Sem adjetivos para rotular a música de Chico Science & Nação Zumbi, a imprensa passou a chamá-la de maracatu atômico, nome de composição de Jorge Mautner que, verdade seja dita, tem pouco ou nada de maracatu, o ritmo. Davidson sugeriu que a CSNZ acrescentasse a música ao repertório. Mas ela só foi gravada, às pressas, depois do disco concluído. Chico Science não pretendia incluí-la. O grupo acabou cedendo a registrando a canção. Chico Science era um intérprete que imprimia sua personalidade ao que cantava. Fez isto com Todos Estão Surdos (Roberto e Erasmo), do álbum tributo Rei (1994, Sony Music). E igualmente em Maracatu Atômico.

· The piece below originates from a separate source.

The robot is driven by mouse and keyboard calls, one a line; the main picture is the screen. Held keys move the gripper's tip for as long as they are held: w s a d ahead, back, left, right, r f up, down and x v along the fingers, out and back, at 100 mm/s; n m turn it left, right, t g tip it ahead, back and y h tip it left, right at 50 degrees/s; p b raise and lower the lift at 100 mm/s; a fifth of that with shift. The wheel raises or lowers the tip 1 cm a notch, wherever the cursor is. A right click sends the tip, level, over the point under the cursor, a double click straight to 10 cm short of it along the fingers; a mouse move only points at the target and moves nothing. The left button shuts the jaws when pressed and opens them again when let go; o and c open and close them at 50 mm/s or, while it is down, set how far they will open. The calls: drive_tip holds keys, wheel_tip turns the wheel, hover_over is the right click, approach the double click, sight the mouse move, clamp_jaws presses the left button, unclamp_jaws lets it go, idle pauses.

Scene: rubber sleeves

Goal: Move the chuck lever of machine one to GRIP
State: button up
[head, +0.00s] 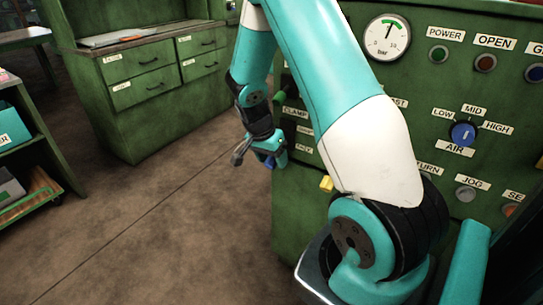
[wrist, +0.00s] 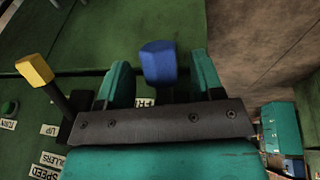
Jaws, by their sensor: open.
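A lever with a blue knob (wrist: 159,63) stands up between the two fingers of my gripper (wrist: 163,82) in the wrist view. The fingers are open, one on each side of the knob, and the left finger is closer to it; I cannot tell if it touches. A label (wrist: 145,102) beside the lever is partly hidden, so its name and the lever's set position cannot be read. In the head view my gripper (head: 262,157) hangs at the left edge of the green machine (head: 296,215), with a bit of blue at its tips.
A lever with a yellow knob (wrist: 35,70) stands left of my gripper in the wrist view; the yellow knob (head: 327,184) also shows in the head view. The panel carries a gauge (head: 387,37) and a blue AIR dial (head: 463,133). Open floor (head: 160,215) lies left.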

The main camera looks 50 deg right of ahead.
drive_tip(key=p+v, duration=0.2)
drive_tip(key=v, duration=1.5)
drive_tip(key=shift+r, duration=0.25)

O diretor musical da Sony estava certo. Maracatu Atômico foi o hit de Afrocibederlia. Mas não impulsionou a carreira de Jorge Mautner como se diz. Em 1994, começou um revival de Mautner, que lançava o álbum Pedra Bruta. Ele ganhou matéria de capa de jornais cariocas, entre estas a do Caderno B, do Jornal do Brasil, então muito influente. Maracatu Atômico recebeu nova regravação em Pedra Bruta (na voz de Celso Sim), com uma roupagem meio forrozeira, cerzida por um acordeom. É possível que a volta de Mautner às vitrinas tenha influenciado Jorge Davidson a pedir que a CSNZ a gravasse.
Afrocibederlia chegou às lojas com uma trinca de versões da música de Mautner, incluídas sem notificar o grupo, como faixas extras:
“A gravadora bem que tentou, mas não conseguiu estragar o segundo disco do Chico Science & Nação Zumbi, Afrocibederlia. À revelia da banda, A Sony Music incluiu três faixas, remixes diferentes de Maracatu Atômico de Jorge Mautner (…). Afrocibederlia já nasceu antológico, apesar das três faixas bônus intrusas empurradas goela abaixo da banda pela gravadora Sony Music na calada da noite”, escreveu o crítico do Jornal do Brasil, Edmundo Barreiros (em 22 de maio de1996).
O certo é que a CSNZ fez poucos maracatus, usou mais os tambores, alfaias, do baque virado. E Maracatu Atômico não é um maracatu, nem mesmo na versão de Chico Science & Nação Zumbi.